» GIVEN EXERCISE
Print out each record below, unaltered and complete, without its images.

» GIVEN INFORMATION
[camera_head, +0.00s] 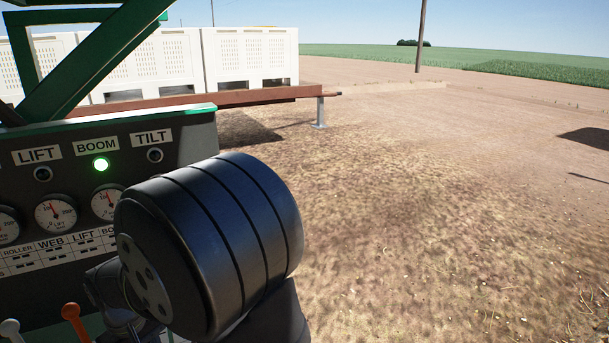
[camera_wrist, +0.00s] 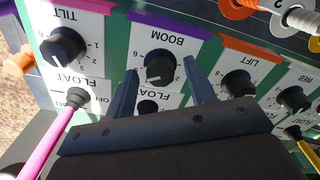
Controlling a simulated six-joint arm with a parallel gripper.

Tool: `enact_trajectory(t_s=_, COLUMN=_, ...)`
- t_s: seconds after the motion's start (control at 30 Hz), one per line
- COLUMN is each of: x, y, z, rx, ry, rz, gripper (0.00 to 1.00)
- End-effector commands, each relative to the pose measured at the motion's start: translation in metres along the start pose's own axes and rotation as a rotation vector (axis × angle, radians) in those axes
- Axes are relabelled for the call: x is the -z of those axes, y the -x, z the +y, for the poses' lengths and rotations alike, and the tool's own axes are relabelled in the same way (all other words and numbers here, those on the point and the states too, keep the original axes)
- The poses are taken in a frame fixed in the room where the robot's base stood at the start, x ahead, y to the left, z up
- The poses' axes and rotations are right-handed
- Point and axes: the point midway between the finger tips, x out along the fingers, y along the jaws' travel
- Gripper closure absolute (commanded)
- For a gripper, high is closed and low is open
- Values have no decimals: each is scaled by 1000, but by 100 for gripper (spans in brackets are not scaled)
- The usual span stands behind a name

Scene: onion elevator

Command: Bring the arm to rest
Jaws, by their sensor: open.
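My gripper (camera_wrist: 158,68) is open in the wrist view, its two dark fingers pointing at a control panel. The black BOOM knob (camera_wrist: 160,72) shows between the fingertips; I cannot tell whether they touch it. A FLOAT knob (camera_wrist: 148,107) sits below it, partly hidden by the gripper body. In the head view my dark arm (camera_head: 205,245) covers the right part of the control panel (camera_head: 60,190), and my fingers are not visible there.
The TILT knob (camera_wrist: 64,46) and LIFT knob (camera_wrist: 238,83) flank my fingers. A pink lever (camera_wrist: 62,135) and a yellow lever (camera_wrist: 306,150) stand close by. Orange (camera_head: 75,322) and white (camera_head: 10,328) levers show in the head view. Open ground (camera_head: 450,220) lies to the right.

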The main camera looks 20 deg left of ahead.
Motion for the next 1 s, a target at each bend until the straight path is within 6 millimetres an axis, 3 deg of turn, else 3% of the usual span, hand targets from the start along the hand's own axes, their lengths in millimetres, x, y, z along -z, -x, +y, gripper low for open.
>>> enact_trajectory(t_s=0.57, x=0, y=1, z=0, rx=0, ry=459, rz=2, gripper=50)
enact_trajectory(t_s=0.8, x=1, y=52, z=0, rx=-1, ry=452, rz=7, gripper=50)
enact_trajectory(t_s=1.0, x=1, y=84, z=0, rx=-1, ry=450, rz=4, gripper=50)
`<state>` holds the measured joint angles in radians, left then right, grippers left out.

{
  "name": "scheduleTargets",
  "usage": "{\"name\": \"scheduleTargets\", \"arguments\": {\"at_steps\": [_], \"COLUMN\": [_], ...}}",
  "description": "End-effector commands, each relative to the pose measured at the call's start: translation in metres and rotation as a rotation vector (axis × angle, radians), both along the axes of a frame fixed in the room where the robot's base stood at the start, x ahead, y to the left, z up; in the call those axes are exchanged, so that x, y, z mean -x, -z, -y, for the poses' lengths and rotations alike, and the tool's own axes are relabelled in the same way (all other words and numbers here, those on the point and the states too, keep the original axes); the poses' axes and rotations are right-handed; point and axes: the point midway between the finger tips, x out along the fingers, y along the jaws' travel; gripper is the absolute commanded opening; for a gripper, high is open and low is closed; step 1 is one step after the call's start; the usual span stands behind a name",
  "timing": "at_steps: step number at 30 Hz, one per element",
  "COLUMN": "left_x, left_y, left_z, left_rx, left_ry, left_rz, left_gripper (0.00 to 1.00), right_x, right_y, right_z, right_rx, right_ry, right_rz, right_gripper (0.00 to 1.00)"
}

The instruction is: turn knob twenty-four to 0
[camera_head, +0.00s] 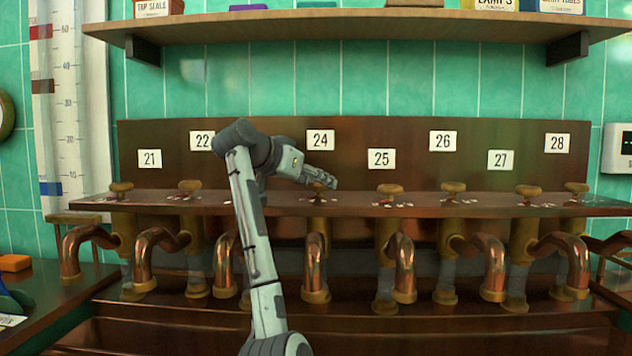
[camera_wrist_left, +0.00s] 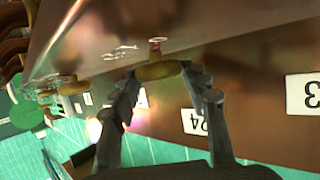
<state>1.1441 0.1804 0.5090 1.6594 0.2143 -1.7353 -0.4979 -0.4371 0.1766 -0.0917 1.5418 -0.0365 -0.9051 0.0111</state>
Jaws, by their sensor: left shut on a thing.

» EXERCISE RESPONSE
[camera_head, +0.00s] 
[camera_wrist, +0.00s] 
Controlling a simulated six-joint arm with a parallel gripper.

Tool: `enact_trajectory(t_s=_, COLUMN=_, ...)`
- t_s: seconds after the motion's start (control at 30 Hz), one per line
- COLUMN is each of: x, y, z, rx, ry, rz, gripper (0.00 to 1.00)
- End-effector commands, each relative to the pose measured at the motion's start: translation in metres along the start pose's own axes and rotation as a rotation vector (axis × angle, radians) in those axes
- Axes are relabelled for the call: x is the -z of those axes, y the -x, z the +y, for the poses' lengths and rotations alike, and the tool's own axes are relabelled in the same way (all other words and numbers here, those on the point and the states too, keep the original axes)
- The poses are taken in a frame fixed in the room where the robot's base stood at the start, x ahead, y to the left, z up
- The poses' axes and rotations are right-handed
- Point and axes: the point midway between the finger tips, x out along the fingers, y along the jaws' travel
- Gripper closure absolute (commanded)
- For a gripper, high is closed and low is open
- Values have no decimals: each is scaled by 1000, but by 100 for gripper (spans in brackets are not scaled)
- The usual span stands behind a name

Scene: onion elevator

Command: Bring the arm to rest
Jaws, by their sensor: open.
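My gripper (camera_wrist: 158,68) is open in the wrist view, its two dark fingers pointing at a control panel. The black BOOM knob (camera_wrist: 160,72) shows between the fingertips; I cannot tell whether they touch it. A FLOAT knob (camera_wrist: 148,107) sits below it, partly hidden by the gripper body. In the head view my dark arm (camera_head: 205,245) covers the right part of the control panel (camera_head: 60,190), and my fingers are not visible there.
The TILT knob (camera_wrist: 64,46) and LIFT knob (camera_wrist: 238,83) flank my fingers. A pink lever (camera_wrist: 62,135) and a yellow lever (camera_wrist: 306,150) stand close by. Orange (camera_head: 75,322) and white (camera_head: 10,328) levers show in the head view. Open ground (camera_head: 450,220) lies to the right.

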The main camera looks 20 deg left of ahead.
Motion for the next 1 s, a target at each bend until the straight path is within 6 millimetres an axis, 3 deg of turn, else 3% of the usual span, hand targets from the start along the hand's own axes, their lengths in millimetres, x, y, z along -z, -x, +y, gripper low for open.
>>> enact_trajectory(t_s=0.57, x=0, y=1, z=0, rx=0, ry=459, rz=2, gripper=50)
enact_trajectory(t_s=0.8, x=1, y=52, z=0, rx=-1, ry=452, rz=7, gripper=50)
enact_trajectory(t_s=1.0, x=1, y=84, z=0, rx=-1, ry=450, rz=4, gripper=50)
`<state>` holds the measured joint angles in radians, left then right, grippers left out.

{
  "name": "scheduleTargets",
  "usage": "{\"name\": \"scheduleTargets\", \"arguments\": {\"at_steps\": [_], \"COLUMN\": [_], ...}}",
  "description": "End-effector commands, each relative to the pose measured at the call's start: translation in metres and rotation as a rotation vector (axis × angle, radians), both along the axes of a frame fixed in the room where the robot's base stood at the start, x ahead, y to the left, z up; in the call those axes are exchanged, so that x, y, z mean -x, -z, -y, for the poses' lengths and rotations alike, and the tool's own axes are relabelled in the same way (all other words and numbers here, those on the point and the states too, keep the original axes); the poses' axes and rotations are right-handed; point and axes: the point midway between the finger tips, x out along the fingers, y along the jaws' travel; gripper is the absolute commanded opening; for a gripper, high is open and low is closed; step 1 is one step after the call's start; the usual span stands behind a name",
  "timing": "at_steps: step number at 30 Hz, one per element",
  "COLUMN": "left_x, left_y, left_z, left_rx, left_ry, left_rz, left_gripper (0.00 to 1.00), right_x, right_y, right_z, right_rx, right_ry, right_rz, right_gripper (0.00 to 1.00)"
}

The instruction is: turn knob twenty-four to 0
[camera_head, +0.00s] 
[camera_wrist_left, +0.00s] 
<state>1.1441 0.1804 0.5090 1.6594 0.2143 -1.7353 -0.4979 -0.4371 0.1766 -0.0917 1.5418 -0.0365 -0.9051 0.0111</state>
Jaws, by their sensor: left shut on a thing.

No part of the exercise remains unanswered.